----- Data provided -----

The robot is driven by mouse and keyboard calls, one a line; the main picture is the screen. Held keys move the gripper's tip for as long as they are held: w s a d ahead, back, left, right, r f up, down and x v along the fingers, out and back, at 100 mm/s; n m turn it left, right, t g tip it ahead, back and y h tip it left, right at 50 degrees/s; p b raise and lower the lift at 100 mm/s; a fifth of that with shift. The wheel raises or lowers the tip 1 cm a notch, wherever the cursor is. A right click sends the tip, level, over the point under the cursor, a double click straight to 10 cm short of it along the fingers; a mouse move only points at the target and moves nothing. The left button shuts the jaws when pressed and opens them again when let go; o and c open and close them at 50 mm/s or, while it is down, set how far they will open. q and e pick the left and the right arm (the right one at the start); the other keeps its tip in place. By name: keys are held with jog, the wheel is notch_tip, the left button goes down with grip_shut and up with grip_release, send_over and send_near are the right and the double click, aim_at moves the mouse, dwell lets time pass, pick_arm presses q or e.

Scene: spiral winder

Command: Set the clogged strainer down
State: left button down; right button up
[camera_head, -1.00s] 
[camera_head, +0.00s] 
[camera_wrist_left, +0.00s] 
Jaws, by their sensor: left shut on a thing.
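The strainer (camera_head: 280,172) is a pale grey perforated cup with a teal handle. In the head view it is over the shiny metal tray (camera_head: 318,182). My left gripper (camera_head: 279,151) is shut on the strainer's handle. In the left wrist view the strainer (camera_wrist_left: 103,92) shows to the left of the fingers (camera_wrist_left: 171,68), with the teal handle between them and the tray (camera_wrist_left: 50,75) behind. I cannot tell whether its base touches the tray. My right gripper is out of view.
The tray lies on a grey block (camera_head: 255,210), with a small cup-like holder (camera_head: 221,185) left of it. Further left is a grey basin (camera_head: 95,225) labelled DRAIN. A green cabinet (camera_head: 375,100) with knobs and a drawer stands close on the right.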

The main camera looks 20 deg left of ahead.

-----

What to produce:
Reproduce the material precisely, including every line.

Response to this task:
The robot is driven by mouse and keyboard calls, one a line; the main picture is the screen. Held keys move the gripper's tip for as long as they are held: w s a d ahead, back, left, right, r f up, down and x v along the fingers, out and back, at 100 mm/s; n m turn it left, right, t g tip it ahead, back and y h tip it left, right at 50 degrees/s; p b raise and lower the lift at 100 mm/s; a fifth of that with shift. The wheel raises or lowers the tip 1 cm a notch, wherever the cursor is. A right click sends the tip, level, over the point under the cursor, a double click straight to 10 cm short of it along the fingers; a mouse move only points at the target and moves nothing. The left button shuts the jaws when pressed and opens them again when let go; o and c open and close them at 50 mm/s or, while it is down, set how far they will open. q and e pick the left and the right arm (the right one at the start); the other keeps its tip in place. By name: keys are held with jog, the wheel is notch_tip, the left button goes down with grip_shut and up with grip_release, send_over and send_near are the right and the double click, aim_at moves the mouse, dwell lets time pass, pick_arm presses q or e.

Scene: spiral winder

Command: Set the clogged strainer down
State: left button down; right button up
[camera_head, -1.00s] 
[camera_head, +0.00s] 
[camera_wrist_left, +0.00s] 
Jaws, by their sensor: left shut on a thing.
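The strainer (camera_head: 280,172) is a pale grey perforated cup with a teal handle. In the head view it is over the shiny metal tray (camera_head: 318,182). My left gripper (camera_head: 279,151) is shut on the strainer's handle. In the left wrist view the strainer (camera_wrist_left: 103,92) shows to the left of the fingers (camera_wrist_left: 171,68), with the teal handle between them and the tray (camera_wrist_left: 50,75) behind. I cannot tell whether its base touches the tray. My right gripper is out of view.
The tray lies on a grey block (camera_head: 255,210), with a small cup-like holder (camera_head: 221,185) left of it. Further left is a grey basin (camera_head: 95,225) labelled DRAIN. A green cabinet (camera_head: 375,100) with knobs and a drawer stands close on the right.

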The main camera looks 20 deg left of ahead.

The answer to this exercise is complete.